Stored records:
# # # # #
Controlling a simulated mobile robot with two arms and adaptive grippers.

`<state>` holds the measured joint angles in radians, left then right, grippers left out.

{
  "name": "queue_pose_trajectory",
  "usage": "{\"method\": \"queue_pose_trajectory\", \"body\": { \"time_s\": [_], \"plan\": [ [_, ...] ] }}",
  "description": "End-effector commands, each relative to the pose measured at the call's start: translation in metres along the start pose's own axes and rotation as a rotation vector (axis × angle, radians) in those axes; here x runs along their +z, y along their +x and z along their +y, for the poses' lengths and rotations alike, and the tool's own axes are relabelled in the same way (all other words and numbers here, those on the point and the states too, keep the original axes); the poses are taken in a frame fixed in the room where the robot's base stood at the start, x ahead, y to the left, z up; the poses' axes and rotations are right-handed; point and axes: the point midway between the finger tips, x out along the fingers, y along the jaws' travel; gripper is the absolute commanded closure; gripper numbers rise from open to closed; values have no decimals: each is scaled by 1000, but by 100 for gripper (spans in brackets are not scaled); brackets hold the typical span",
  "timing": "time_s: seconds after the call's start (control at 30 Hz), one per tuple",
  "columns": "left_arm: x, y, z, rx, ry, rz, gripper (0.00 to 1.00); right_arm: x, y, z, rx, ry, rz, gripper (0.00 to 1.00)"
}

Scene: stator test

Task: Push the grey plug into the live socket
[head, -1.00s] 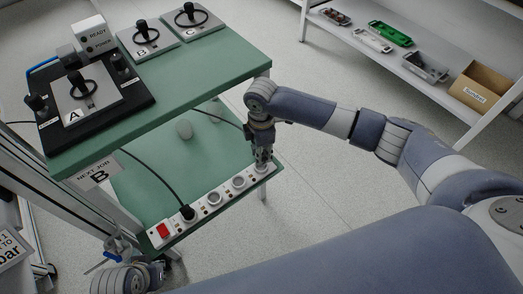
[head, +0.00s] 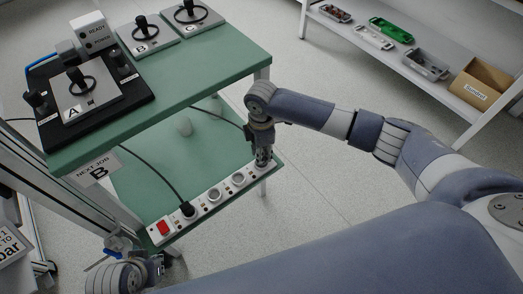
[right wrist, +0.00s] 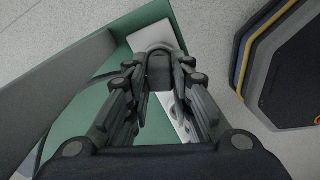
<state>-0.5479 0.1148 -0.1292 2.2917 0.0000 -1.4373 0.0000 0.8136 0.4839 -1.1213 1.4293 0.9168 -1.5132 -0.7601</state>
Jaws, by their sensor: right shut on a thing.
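The white socket strip (head: 226,188) lies along the front edge of the green lower shelf. It has a red switch (head: 163,229) at its left end, a black plug (head: 188,210) with a cable, and open round sockets (head: 238,178). My right gripper (head: 262,161) points down over the strip's right end. In the right wrist view its fingers are shut on the dark grey plug (right wrist: 160,68), above the white strip (right wrist: 153,32). The fingers hide the plug's pins and the socket below, so seating cannot be told. My left gripper (head: 157,267) is at the lower left, its fingers unclear.
The green upper shelf (head: 215,75) carries units A, B and C and a READY/POWER box (head: 95,34). A rack with trays and a cardboard box (head: 474,88) stands at the right. Floor between is clear.

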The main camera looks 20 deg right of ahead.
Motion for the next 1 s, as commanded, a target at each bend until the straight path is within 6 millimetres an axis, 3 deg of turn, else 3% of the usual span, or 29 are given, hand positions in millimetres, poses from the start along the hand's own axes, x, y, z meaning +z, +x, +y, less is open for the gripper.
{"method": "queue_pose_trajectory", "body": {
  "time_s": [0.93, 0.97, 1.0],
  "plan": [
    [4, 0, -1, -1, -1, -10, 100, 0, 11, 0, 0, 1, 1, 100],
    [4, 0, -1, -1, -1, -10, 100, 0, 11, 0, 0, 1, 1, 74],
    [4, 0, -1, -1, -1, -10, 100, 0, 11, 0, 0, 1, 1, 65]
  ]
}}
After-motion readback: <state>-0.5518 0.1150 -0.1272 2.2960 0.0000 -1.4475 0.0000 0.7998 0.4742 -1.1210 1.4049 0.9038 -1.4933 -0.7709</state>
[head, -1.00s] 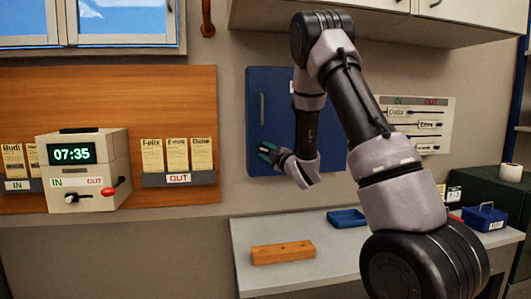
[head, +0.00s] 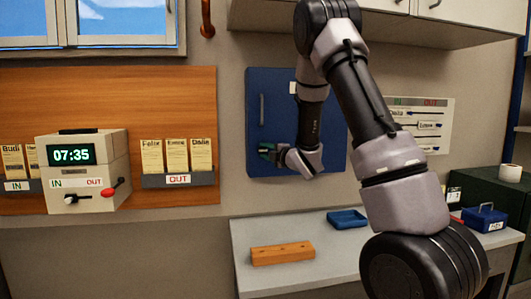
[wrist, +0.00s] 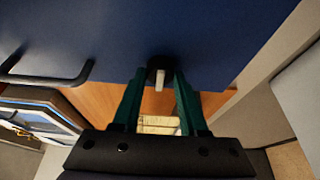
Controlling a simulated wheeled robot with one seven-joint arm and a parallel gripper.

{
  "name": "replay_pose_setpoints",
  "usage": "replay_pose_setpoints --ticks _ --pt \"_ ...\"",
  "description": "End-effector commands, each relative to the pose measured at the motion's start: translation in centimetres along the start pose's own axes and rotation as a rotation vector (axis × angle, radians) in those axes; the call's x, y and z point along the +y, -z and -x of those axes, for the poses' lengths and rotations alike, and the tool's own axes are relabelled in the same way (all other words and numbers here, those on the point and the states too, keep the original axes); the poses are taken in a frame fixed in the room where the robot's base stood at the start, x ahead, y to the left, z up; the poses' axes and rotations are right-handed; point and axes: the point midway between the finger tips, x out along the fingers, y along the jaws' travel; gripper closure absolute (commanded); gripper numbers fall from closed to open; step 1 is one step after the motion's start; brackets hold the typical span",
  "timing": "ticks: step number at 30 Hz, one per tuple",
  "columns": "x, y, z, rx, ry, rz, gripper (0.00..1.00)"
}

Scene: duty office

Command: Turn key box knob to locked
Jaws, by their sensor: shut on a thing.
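The blue key box (head: 275,110) hangs on the wall behind my arm, its door closed. In the wrist view its blue door (wrist: 200,35) fills the top. The knob (wrist: 159,76), round and black with a pale pointer bar, sits between the green fingertips. My gripper (head: 267,152) is at the lower left part of the door; in the wrist view my gripper (wrist: 159,80) is shut on the knob. In the head view the knob is hidden by the gripper. Any lock markings around it cannot be read.
The door's bar handle (head: 262,110) is above the gripper; it also shows in the wrist view (wrist: 50,78). A beige clock machine (head: 85,170) and card racks are at left. Below is a desk (head: 330,265) with a wooden block (head: 283,253) and blue tray (head: 347,218).

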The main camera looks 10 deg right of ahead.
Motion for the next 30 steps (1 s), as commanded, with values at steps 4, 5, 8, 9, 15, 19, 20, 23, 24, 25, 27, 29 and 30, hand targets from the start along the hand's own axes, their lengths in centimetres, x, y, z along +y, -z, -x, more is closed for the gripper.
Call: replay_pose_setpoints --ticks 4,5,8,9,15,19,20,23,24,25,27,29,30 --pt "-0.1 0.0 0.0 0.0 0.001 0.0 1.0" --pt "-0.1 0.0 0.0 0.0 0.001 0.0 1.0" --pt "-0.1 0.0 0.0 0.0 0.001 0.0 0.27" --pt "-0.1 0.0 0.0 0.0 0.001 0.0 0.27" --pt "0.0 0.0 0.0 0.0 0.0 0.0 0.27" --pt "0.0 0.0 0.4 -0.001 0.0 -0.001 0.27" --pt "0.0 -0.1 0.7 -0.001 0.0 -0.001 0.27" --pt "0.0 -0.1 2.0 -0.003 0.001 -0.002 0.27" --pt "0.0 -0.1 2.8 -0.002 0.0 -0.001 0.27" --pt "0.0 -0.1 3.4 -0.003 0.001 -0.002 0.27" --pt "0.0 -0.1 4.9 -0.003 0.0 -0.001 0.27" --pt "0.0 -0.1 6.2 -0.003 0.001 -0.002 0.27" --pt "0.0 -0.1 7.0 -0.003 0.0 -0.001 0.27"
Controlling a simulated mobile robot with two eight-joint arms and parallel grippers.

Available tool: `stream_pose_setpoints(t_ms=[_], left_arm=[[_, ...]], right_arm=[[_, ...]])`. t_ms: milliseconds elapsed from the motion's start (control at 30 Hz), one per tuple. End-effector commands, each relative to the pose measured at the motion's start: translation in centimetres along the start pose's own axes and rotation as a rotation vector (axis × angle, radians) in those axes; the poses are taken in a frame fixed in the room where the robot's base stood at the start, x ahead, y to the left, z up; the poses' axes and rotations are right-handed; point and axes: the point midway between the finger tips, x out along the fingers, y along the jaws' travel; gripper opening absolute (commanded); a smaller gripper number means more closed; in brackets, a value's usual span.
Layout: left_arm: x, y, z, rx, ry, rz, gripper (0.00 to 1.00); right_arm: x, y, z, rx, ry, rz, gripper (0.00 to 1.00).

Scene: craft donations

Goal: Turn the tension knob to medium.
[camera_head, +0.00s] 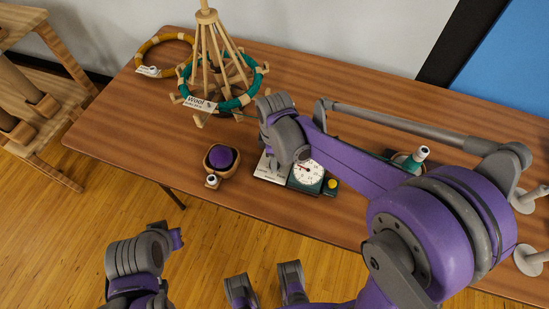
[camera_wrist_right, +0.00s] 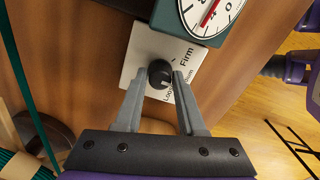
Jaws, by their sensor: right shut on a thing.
# # # # #
Gather each line from the listing above that holds "usage".

> _COMPLETE RESPONSE_
  "usage": "{\"method\": \"queue_pose_trajectory\", \"body\": { \"time_s\": [_], \"plan\": [ [_, ...] ] }}",
  "usage": "replay_pose_setpoints --ticks _ --pt \"_ ...\"",

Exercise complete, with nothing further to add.